私も一番最初に読んだ時はラストに引っ掛かりを感じました。
受けの選んだ選択に本当にそれで良いの?と。
良いんだけど良くない…そんなモヤモヤした感情が残ったんですが、時を経てから改めて読み返してみるとこれはこれで有りなのかもしれないと素直に思うようになりました。
とりあえず監禁モノでお勧めしたい小説は?と聞かれたら私はこの作品を推します。
ただ、この作品はそんじょそこらの監禁ものとはレベルが違います。この作品で取り扱っている監禁は“ガチ”です。臨場感があり過ぎて繊細な人は読めないかも…というレベルです。
そして攻めがゾッとするほど狂気じみてます。
上品で立ち振る舞いも言動も穏やかなんだけど何かが壊れているというか、静かに狂ってるというか。とにかく読んでいて底知れぬ恐怖を感じました。
まぁ、成人男性を監禁しちゃうぐらいだから壊れていて当たり前だと言われればそうなのかもしれませんが…(笑)
ていうか石田って飴と鞭の使い分けが絶妙なんですよ…。甘やかしたと思ったら急に手のひらを返してきて、読んでいるこちらまで翻弄されるんです。鬼畜だと思うのに、途中から憎めなくなっていくんです…。
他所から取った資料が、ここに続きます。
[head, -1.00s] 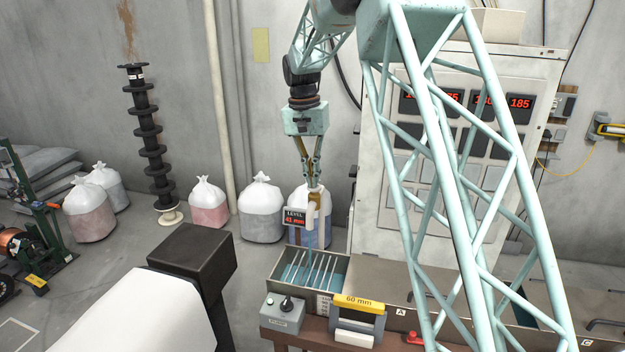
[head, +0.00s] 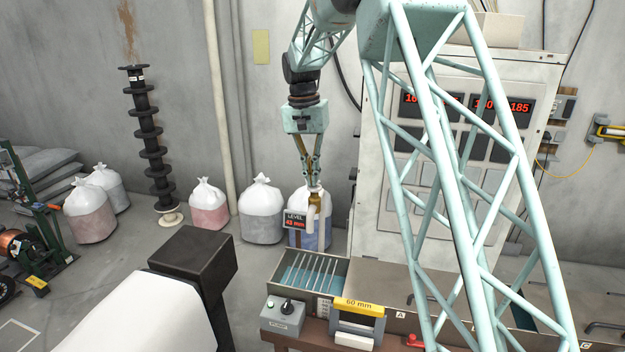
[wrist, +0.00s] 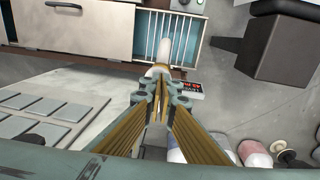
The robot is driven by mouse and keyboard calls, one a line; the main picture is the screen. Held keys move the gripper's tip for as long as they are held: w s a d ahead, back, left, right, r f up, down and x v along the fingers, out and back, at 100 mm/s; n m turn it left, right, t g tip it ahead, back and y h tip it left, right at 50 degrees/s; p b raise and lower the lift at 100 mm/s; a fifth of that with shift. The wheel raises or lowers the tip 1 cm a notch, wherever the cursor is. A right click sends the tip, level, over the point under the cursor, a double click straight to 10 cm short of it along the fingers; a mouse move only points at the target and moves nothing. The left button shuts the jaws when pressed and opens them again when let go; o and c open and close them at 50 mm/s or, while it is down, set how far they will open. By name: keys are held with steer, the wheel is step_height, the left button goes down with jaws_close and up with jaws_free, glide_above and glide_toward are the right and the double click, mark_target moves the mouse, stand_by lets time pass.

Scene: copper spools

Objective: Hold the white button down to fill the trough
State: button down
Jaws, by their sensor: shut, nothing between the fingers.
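My gripper (head: 315,183) is shut and empty, pointing down over the brass tap body (head: 315,198) behind the trough. Its fingertips look to be at the top of the tap and cover the white button, so contact is hard to tell. In the wrist view the gripper (wrist: 160,90) also hides the button. A white spout (head: 311,216) hangs from the tap over the trough (head: 298,299). The trough holds blue water under several pale bars. The black level display (head: 295,221) beside the spout appears to read 43 mm. I see no clear stream below the spout.
A yellow 60 mm label (head: 358,305) sits on a frame at the trough's front. A grey switch box (head: 283,315) stands left of it, a red knob (head: 413,340) right. A tall panel cabinet (head: 377,215) is to the right. White sacks line the wall.

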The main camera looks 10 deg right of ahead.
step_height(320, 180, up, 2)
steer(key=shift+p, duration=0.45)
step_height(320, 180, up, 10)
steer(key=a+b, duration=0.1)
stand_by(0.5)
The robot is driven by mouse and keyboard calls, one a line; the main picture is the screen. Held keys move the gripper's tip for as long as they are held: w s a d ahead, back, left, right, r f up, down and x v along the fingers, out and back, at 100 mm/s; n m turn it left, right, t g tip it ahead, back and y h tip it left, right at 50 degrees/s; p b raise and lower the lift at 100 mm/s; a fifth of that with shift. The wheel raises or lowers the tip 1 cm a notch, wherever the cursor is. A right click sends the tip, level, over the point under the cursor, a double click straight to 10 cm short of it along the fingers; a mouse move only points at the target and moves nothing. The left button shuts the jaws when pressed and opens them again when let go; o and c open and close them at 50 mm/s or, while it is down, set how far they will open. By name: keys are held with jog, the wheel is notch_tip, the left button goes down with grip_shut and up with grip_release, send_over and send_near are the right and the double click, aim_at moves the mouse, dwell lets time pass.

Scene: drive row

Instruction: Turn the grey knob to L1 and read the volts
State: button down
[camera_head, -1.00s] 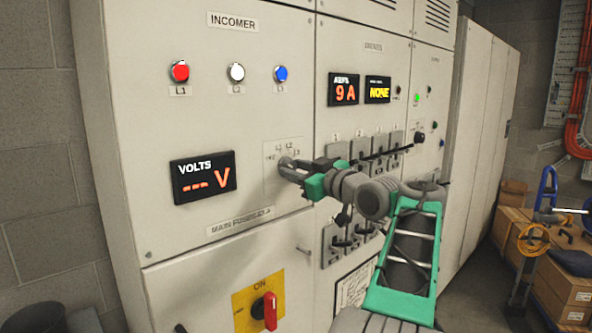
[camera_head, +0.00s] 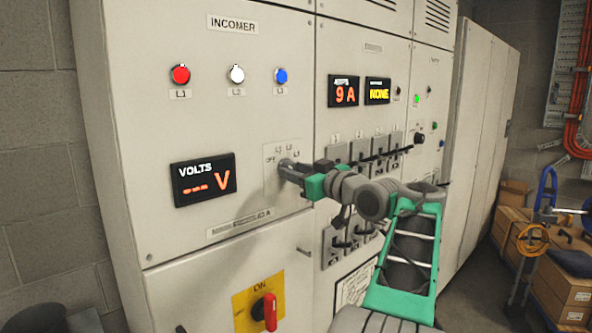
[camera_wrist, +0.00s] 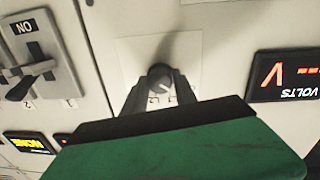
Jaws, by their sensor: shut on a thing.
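The grey knob (camera_wrist: 160,76) sits on a pale square plate on the incomer panel, between my fingertips in the wrist view. My gripper (camera_head: 287,166) is shut on it, the fingers against its two sides; in the head view the fingers hide most of the knob. The plate (camera_head: 270,155) carries small position labels above the knob, "OFF" at the left and L-marks beside it. The volts display (camera_head: 203,179) to the left shows dashes and a "V", no number. It also shows upside down in the wrist view (camera_wrist: 285,77).
Red, white and blue lamps (camera_head: 237,73) are above. A red rotary handle (camera_head: 268,311) on a yellow plate is below. Switches with grey levers (camera_head: 362,150) are right of my gripper. Boxes (camera_head: 530,245) stand on the floor at the right.

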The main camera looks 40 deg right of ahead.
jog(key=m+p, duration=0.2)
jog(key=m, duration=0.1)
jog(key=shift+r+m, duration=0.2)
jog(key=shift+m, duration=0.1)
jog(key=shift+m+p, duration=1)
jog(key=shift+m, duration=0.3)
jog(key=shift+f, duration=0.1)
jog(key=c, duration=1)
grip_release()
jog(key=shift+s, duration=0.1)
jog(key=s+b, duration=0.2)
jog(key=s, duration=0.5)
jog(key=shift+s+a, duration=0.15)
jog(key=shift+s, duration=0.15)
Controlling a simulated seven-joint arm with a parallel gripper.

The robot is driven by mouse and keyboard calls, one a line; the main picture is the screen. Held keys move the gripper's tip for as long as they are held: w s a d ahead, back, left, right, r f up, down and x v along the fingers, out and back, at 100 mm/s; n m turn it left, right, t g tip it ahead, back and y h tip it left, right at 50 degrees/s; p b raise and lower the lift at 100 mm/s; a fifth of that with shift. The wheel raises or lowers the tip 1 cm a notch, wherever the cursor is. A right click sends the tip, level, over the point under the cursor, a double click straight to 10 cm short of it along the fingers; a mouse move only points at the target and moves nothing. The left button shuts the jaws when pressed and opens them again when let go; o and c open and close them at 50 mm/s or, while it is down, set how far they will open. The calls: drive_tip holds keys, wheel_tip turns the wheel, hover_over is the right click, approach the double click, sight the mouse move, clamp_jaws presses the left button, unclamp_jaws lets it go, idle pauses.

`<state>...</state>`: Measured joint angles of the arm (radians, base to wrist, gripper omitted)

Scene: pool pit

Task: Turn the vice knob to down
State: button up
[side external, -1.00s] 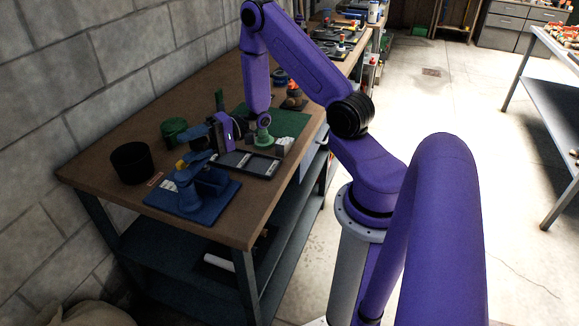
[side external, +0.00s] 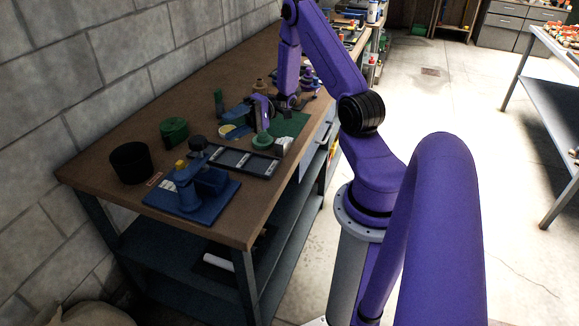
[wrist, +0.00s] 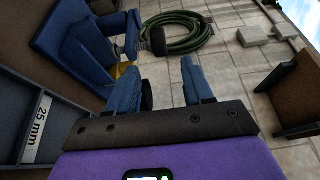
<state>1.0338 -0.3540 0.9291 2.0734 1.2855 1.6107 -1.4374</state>
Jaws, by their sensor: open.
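The blue vice (side external: 187,190) stands on a blue base plate at the near end of the bench, with a dark round knob (side external: 197,143) at its upper back and a yellow part beside it. In the wrist view the vice (wrist: 85,45) is at upper left, and the dark knob (wrist: 157,42) shows beyond the gap between my fingers. My gripper (side external: 232,131) is farther along the bench, beyond the dark tray, apart from the vice. Its blue fingers (wrist: 159,66) are spread and empty.
A dark tray (side external: 262,171) lies between the vice and my gripper. A black pot (side external: 130,163) and a green round container (side external: 174,131) stand along the wall side. A green mat (side external: 291,124) with small items lies farther back. A coiled green hose (wrist: 193,42) shows in the wrist view.

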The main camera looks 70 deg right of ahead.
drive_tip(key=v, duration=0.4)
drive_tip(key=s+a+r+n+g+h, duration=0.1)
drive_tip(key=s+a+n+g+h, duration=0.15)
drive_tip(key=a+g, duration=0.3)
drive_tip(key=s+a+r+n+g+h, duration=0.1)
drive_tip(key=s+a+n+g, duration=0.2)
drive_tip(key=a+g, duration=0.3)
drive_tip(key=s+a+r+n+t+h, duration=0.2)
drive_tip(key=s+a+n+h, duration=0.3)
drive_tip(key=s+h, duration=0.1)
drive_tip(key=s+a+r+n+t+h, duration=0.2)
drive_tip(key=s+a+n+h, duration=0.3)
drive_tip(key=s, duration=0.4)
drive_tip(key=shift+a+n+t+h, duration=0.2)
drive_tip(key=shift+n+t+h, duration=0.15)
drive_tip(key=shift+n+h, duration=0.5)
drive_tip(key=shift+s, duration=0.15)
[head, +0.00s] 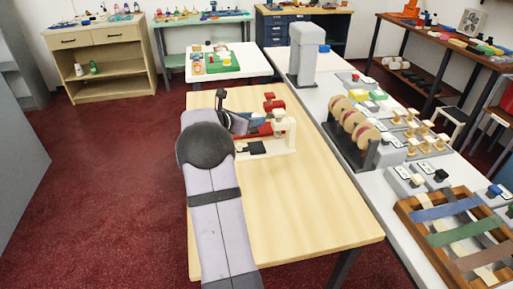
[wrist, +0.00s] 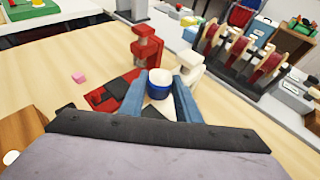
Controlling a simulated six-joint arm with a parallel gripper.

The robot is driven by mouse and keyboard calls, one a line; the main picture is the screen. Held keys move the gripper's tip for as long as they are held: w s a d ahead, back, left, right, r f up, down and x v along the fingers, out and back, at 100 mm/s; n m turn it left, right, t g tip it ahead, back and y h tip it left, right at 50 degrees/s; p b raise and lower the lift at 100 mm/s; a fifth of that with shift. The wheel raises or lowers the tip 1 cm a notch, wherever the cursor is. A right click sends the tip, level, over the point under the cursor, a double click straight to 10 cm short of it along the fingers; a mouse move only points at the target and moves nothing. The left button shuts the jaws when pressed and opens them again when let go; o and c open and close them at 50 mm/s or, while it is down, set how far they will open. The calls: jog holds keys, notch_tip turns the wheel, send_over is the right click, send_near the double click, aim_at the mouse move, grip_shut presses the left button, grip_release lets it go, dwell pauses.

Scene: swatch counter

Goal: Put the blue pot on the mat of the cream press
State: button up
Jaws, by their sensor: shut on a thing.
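The blue pot (wrist: 159,90), with a pale round top, is between the two blue fingers of my gripper (wrist: 161,82) in the wrist view. My gripper is shut on it. The cream press (wrist: 191,72) stands just right of and behind the pot; in the head view the cream press (head: 283,128) stands on the wooden table. Its black mat (head: 256,148) lies on its cream base and looks empty. In the wrist view a dark patch shows just below the pot; the gap between them cannot be judged. In the head view my arm mostly hides the gripper, and the pot cannot be made out.
A red press (wrist: 145,48) with a red base stands left of the cream press, close beside it. The near part of the wooden table (head: 300,205) is clear. A rack of discs (head: 352,130) stands right.

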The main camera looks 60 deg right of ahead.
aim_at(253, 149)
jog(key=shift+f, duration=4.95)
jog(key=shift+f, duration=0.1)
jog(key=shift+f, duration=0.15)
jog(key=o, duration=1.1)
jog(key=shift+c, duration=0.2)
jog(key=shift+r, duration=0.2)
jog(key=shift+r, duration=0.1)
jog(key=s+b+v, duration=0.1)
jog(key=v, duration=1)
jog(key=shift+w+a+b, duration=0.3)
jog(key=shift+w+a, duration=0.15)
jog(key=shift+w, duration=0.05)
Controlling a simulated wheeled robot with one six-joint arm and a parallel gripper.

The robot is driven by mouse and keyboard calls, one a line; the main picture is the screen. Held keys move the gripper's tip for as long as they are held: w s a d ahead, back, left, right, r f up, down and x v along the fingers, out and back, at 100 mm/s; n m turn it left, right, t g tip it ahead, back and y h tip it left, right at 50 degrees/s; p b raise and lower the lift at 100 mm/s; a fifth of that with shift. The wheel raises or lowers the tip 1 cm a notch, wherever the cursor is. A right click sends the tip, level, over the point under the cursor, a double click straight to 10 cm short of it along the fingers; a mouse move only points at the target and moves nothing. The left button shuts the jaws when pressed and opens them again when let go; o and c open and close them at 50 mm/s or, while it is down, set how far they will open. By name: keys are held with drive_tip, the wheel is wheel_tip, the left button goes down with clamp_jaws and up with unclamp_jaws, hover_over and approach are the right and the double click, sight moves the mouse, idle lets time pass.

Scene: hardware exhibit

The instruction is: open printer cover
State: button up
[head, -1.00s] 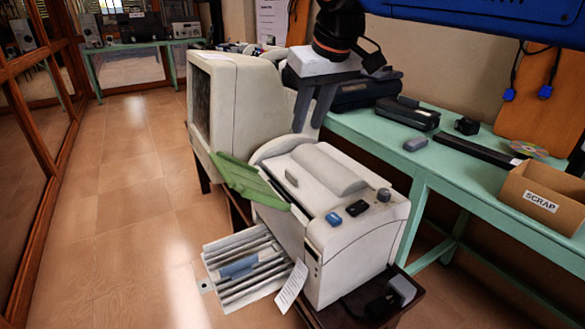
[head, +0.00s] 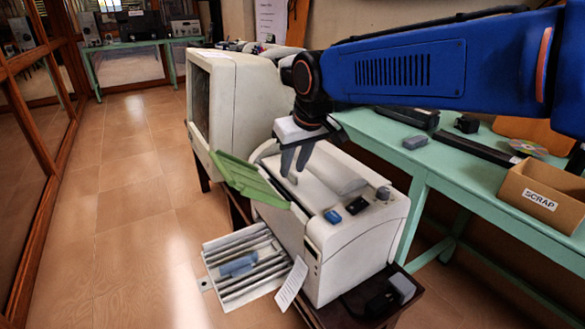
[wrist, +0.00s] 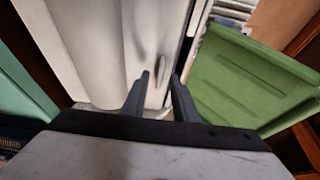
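The beige printer (head: 335,235) stands on a small dark table, with its top cover (head: 310,178) lying closed. A small grey handle (head: 292,179) sits on the cover's left part. My gripper (head: 291,172) points down just over that handle, with two dark fingers apart. In the wrist view, the handle (wrist: 162,71) shows just beyond the gap between the fingertips of my gripper (wrist: 161,79). Nothing is held between the fingers. I cannot tell whether a fingertip touches the cover.
A green flap (head: 243,178) sticks out at the printer's left, above an open slatted tray (head: 240,262). A blue piece (head: 332,217) and a black piece (head: 357,204) lie on top. A monitor (head: 235,105) stands behind. The green bench (head: 445,165) holds a scrap box (head: 545,195).

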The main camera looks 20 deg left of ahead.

乳首へのピアッシング(合意無し)など思わず顔を顰めるような痛いシーンもありますが、この世界観、嵌る人はどっぷり嵌ると思います。
とにかく全体を通して非常に閉塞的な作品なので、読んでいて息苦しさを感じる作品でしたが、一度読んだら絶対に忘れないし、後からじわじわ余韻がやって来る、そんな作品だと思います。
甘いだけの作品に飽きたなら、是非こちらの作品を手に取ってみてください。もしかしたら新しい扉が開くかもしれません…。
どう評価したらいいのかな
結局のところ、よくわからなかったというのが感想。
攻めは、澱を抱えていて、その責苦を誰かに味わせて、乗り越えられるか見たかった。
しかし、攻めは狂ってるというより、一生懸命生きようとしてるように思えた。
だって、乗り越えられる人を探してたんじゃないかと思うから。そうして、その人と一緒にその責苦を踏みしめて歩んでいくことを望んだのね。
選ばれた受けは、攻めを受け止め、さらに闘うことを選んだ。愛に溺れて選んだわけじゃないと感じたから、受けは自分のやりたいことに命をかけることができる人だったってことだよね。自傷行為をしてまで描きたい芸術家タイプ。
BLだけど、boysがラブしてる描写は一切なし。お互いが生きるという仕事のための大切なピースみたいになったなと思った。いや、これはラブか?